P.S. on the "it should also run on PC" stuff: it should not, right now PC has the biggest problem with using GPU properly: the drivers do not support it, API does not support it. And I'd say: screw that, just don't launch on PC.
 
Can we take the arguments about programming models for GPU vs CPU elsewhere, unless it's specific to the leak or X1? I'd rather read posts with insight to the actual document.
 
Cool so you want to reuse code between platforms? Sorry, not going to happen.
Unless you want to sacrifice performance and then bitch about "poor CPU". :)

Code gets shared between platforms a lot! It's not only not-not happening, but its been been happening for the more than a decade now. Basically almost every multiplatform game, and yes, that includes performance sensitive stuff like the sim-side work.

Why? Because people are not smart enough to work properly with GPUs?

Has absolutely nothing to do with smarts, and everything to do with economic realities of making more and more ambitious games.

P.S. on the "it should also run on PC" stuff: it should not, right now PC has the biggest problem with using GPU properly: the drivers do not support it, API does not support it. And I'd say: screw that, just don't launch on PC.

Meanwhile, in development studios all over the world ... :p
 
Can we take the arguments about programming models for GPU vs CPU elsewhere, unless it's specific to the leak or X1? I'd rather read posts with insight to the actual document.

Sorry dad. Yeah, we've gone way off topic. No more on that from me.

Now this leak has caused so much info to be in the public domain, perhaps more developers will be safe to speak out. It's clear that much of the Bone's "gap closing" is due to changes in the platform and development environment. If this platform were open to XNA style development we'd already have lots of examples of speedups made available on things like large buffers that spill into dram, but due to the secret nature of the platform we've so far got nowt.
 
Was the mystery on what the 3 display planes did (as I thought we did narrow it down to OS, HUD + Game?) or was it the 2 graphics command processors and their purpose with managing the 3 display planes? Is there anything in the SDK documentation about those GCPs?

I don't think there was really much of a mystery about the display planes, except maybe what options there were for upscaling. There seemed to be a lot of crazy ideas persisting about what they did, and what they were for, but those should pretty much be put to bed.

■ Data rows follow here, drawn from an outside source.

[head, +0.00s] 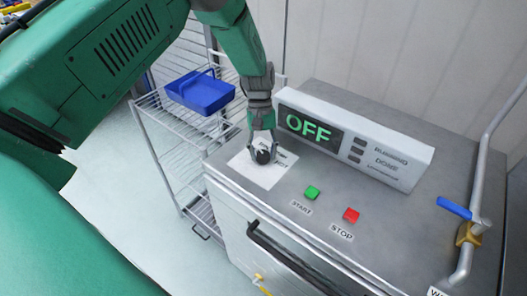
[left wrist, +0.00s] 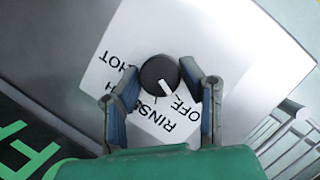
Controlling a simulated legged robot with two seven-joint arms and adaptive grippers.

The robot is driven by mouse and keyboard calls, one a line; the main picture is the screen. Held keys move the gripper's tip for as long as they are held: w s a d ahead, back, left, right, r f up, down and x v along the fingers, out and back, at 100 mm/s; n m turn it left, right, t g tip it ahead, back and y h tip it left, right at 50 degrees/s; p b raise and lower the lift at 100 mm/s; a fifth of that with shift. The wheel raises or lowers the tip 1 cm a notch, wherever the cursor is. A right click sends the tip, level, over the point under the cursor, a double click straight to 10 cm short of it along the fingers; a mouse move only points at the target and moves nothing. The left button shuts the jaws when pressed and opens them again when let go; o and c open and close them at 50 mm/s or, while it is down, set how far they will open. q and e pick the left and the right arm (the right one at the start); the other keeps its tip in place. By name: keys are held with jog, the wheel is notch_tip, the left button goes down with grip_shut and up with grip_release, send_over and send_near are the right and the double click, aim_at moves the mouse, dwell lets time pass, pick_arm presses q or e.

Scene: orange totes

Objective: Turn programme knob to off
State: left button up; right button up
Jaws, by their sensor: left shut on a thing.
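The programme knob (head: 262,157) is a dark round dial on a white label plate (head: 262,176) at the left of the machine's top. In the left wrist view the knob (left wrist: 159,76) has a white pointer aimed down-right, toward the word OFF. The words RINSE and HOT also show on the label. My left gripper (head: 262,147) comes down from above and is shut on the knob, its fingers on either side. The gripper (left wrist: 168,90) hides part of the label. The display (head: 309,129) reads OFF in green. My right gripper is not in view.
A green START button (head: 312,192) and a red STOP button (head: 351,215) sit right of the knob. A blue-handled valve (head: 455,208) and pipe stand at the right. A wire rack (head: 170,125) with a blue bin (head: 200,92) stands left of the machine.

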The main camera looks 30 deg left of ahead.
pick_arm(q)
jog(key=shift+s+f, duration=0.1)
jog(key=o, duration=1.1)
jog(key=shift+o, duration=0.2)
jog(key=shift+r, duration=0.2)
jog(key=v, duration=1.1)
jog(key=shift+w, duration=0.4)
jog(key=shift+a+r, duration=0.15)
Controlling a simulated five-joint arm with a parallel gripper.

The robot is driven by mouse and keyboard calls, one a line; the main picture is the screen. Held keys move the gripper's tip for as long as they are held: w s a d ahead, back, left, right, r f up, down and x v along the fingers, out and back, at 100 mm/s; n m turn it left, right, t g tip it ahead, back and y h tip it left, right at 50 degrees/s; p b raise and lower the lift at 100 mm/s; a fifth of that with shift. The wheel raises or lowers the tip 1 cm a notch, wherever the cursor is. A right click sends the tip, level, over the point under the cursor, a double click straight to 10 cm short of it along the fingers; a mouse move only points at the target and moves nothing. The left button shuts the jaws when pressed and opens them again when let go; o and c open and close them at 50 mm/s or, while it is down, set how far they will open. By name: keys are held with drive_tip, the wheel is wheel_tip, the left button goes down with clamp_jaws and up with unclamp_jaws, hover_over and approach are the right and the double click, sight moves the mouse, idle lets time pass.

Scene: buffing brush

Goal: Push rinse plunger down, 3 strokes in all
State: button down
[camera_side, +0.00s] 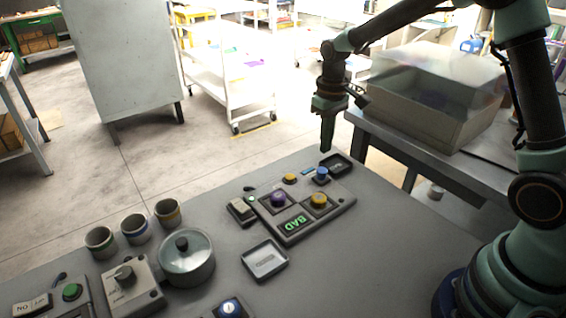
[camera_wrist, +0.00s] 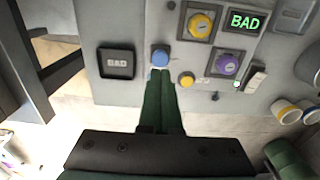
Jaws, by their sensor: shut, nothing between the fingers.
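A grey panel (camera_side: 290,228) on the table carries several round plungers or buttons. No label tells me which is the rinse plunger. My gripper (camera_side: 326,150) is shut and empty, pointing down above the far side of the blue plunger. In the wrist view the fingertips (camera_wrist: 160,76) appear close beside the blue plunger (camera_wrist: 160,56); contact cannot be told.
A lidded pot (camera_side: 187,262), several cups (camera_side: 134,230) and a light tray (camera_side: 265,262) stand leftward.

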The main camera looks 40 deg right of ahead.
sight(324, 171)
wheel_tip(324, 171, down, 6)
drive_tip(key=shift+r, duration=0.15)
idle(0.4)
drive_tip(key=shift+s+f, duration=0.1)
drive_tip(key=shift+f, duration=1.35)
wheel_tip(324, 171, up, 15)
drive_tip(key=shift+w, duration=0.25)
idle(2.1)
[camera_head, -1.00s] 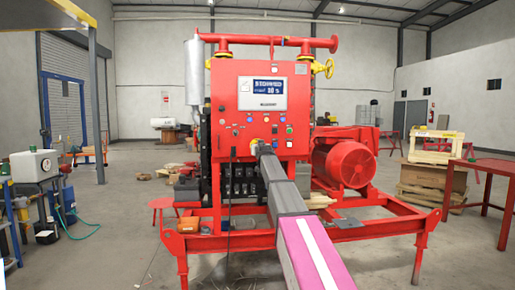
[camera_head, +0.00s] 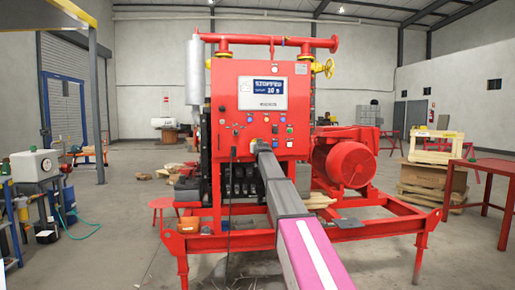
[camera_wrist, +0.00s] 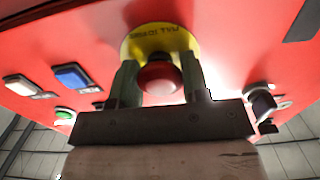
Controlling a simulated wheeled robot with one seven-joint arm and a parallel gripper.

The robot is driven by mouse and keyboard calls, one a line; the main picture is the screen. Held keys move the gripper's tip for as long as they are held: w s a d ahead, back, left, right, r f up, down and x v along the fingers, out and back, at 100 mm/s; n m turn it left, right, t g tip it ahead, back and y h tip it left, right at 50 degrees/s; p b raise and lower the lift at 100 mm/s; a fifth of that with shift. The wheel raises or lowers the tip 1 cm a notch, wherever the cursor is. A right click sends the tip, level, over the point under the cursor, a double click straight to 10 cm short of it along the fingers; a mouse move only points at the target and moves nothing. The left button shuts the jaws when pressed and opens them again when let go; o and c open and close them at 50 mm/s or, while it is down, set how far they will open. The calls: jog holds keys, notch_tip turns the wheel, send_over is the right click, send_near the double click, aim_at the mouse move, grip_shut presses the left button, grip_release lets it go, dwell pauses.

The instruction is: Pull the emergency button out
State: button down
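The emergency button (camera_wrist: 160,79) is a red mushroom head on a yellow lettered collar (camera_wrist: 147,38), on the red control panel. My gripper (camera_wrist: 160,73) has one finger on each side of the button head in the wrist view. Both fingers appear to press against its sides, with no clear gap. In the head view my gripper (camera_head: 257,146) is at the lower middle of the panel (camera_head: 237,136), and the button is mostly hidden behind it.
In the wrist view a white button (camera_wrist: 23,85), a blue button (camera_wrist: 72,75) and a green button (camera_wrist: 65,113) lie left of my gripper. A black knob (camera_wrist: 262,103) is close on the right. The red skid frame (camera_head: 215,243) spans below my arm.

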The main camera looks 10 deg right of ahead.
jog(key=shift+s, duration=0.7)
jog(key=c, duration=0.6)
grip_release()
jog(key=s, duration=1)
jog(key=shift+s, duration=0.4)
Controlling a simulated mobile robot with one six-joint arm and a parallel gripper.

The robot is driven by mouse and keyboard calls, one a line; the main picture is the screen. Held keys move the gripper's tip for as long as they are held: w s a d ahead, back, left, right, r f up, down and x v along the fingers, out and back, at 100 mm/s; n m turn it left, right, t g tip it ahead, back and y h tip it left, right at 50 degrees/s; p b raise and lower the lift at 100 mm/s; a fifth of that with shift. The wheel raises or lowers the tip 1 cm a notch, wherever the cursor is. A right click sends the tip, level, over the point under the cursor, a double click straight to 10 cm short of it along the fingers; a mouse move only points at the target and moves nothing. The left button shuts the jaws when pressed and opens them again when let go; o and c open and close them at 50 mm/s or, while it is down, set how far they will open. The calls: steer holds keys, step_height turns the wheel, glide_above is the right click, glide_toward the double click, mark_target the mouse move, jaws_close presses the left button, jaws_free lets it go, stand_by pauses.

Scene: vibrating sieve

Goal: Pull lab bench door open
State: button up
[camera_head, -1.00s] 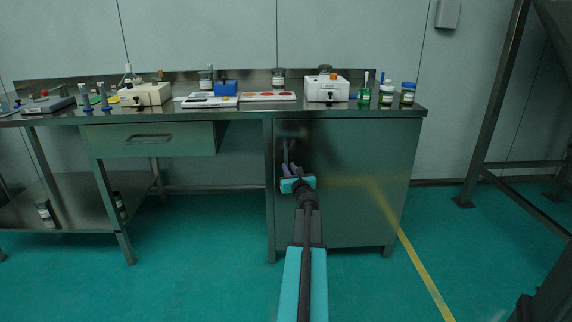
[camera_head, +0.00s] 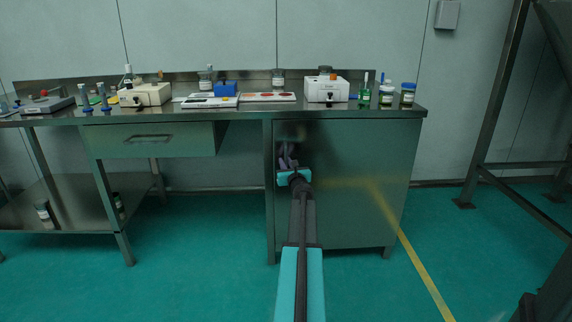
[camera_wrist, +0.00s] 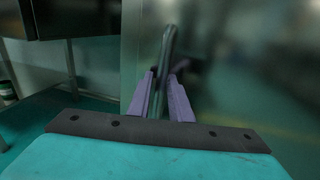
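The lab bench door (camera_head: 345,185) is a metal panel on the right part of the bench and looks shut. Its upright bar handle (camera_wrist: 168,45) is near the door's left edge. My gripper (camera_head: 287,162) is in front of the door's upper left, covering most of the handle in the head view. In the wrist view, my gripper's purple fingers (camera_wrist: 162,78) stand apart, one on each side of the handle bar. A narrow gap seems to show beside the bar, so I see no firm grip on it.
The bench top (camera_head: 240,111) carries several instruments and bottles above the door. A drawer (camera_head: 150,139) is shut to the left, over a lower shelf (camera_head: 75,210). A metal frame (camera_head: 495,105) stands at right. The green floor in front of the door is clear.

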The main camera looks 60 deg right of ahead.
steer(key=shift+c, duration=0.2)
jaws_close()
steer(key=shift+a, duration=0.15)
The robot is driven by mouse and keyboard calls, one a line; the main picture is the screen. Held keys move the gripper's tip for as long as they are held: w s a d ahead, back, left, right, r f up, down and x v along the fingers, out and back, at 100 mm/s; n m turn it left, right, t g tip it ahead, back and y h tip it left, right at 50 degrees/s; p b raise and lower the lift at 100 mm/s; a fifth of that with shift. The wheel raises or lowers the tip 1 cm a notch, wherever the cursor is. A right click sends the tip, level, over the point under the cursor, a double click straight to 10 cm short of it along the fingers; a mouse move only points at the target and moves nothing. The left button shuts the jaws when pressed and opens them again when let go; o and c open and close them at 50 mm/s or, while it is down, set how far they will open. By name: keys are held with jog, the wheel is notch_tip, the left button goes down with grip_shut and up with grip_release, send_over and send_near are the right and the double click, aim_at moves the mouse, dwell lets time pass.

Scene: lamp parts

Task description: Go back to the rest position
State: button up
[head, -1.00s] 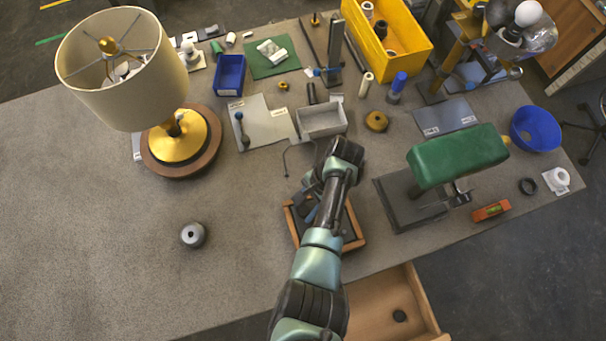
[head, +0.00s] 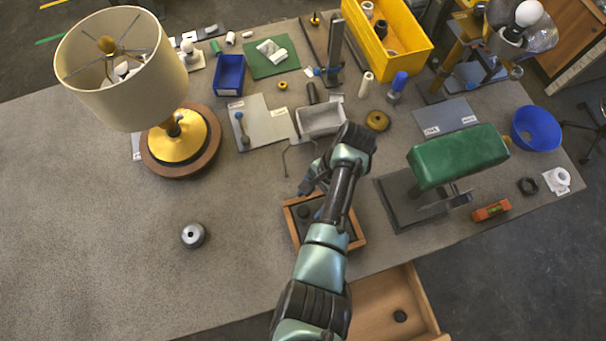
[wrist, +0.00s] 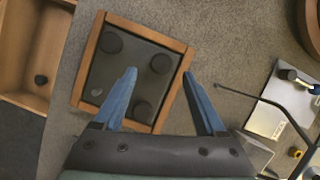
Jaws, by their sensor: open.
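My gripper (wrist: 163,98) is open in the wrist view, with its two blue fingers apart and nothing between them. It is above the wooden-framed tray (wrist: 88,60), which holds several dark round pieces on a dark mat. In the head view the gripper (head: 308,190) is partly hidden by my own arm and hangs over the far edge of the tray (head: 358,240). My arm reaches in from the bottom of the picture and covers part of the tray.
A lamp with a cream shade (head: 120,70) stands at the left. A green-topped stand (head: 458,155) is close on the right. A grey box (head: 322,120) and thin bent rod (head: 286,160) lie beyond. An open drawer (head: 385,310) is below. The left table surface is mostly clear.

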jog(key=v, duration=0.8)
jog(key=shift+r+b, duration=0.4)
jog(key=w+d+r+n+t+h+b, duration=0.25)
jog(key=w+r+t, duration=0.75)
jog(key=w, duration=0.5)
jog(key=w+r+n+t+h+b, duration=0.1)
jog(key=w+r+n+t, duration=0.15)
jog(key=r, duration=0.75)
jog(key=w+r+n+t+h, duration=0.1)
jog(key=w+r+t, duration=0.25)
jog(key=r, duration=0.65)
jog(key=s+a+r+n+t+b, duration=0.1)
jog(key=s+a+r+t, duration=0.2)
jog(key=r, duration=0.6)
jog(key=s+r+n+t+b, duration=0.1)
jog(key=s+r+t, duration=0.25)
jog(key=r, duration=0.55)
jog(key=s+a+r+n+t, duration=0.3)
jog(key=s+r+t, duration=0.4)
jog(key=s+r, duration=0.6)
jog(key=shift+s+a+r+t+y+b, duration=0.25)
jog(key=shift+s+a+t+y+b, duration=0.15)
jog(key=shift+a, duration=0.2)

I haven't looked for any info on the command processors. Don't know anything about it.
 
There is a page on a split render target sample, but unfortunately it doesn't have much info. The picture shows about 70% of the render target in ESRAM and 30% in DRAM. That would be the top 20% of the screen and the bottom 10% of the screen in DRAM. They say there typically is not a lot of overdraw in sky and ground. Seems like z, g and colour buffers are all split, but are able to be split differently as needed. Mentions HTile should reside in ESRAM, but I don't know what that is (assuming it has something to do with tiled resources. The tile buffer?).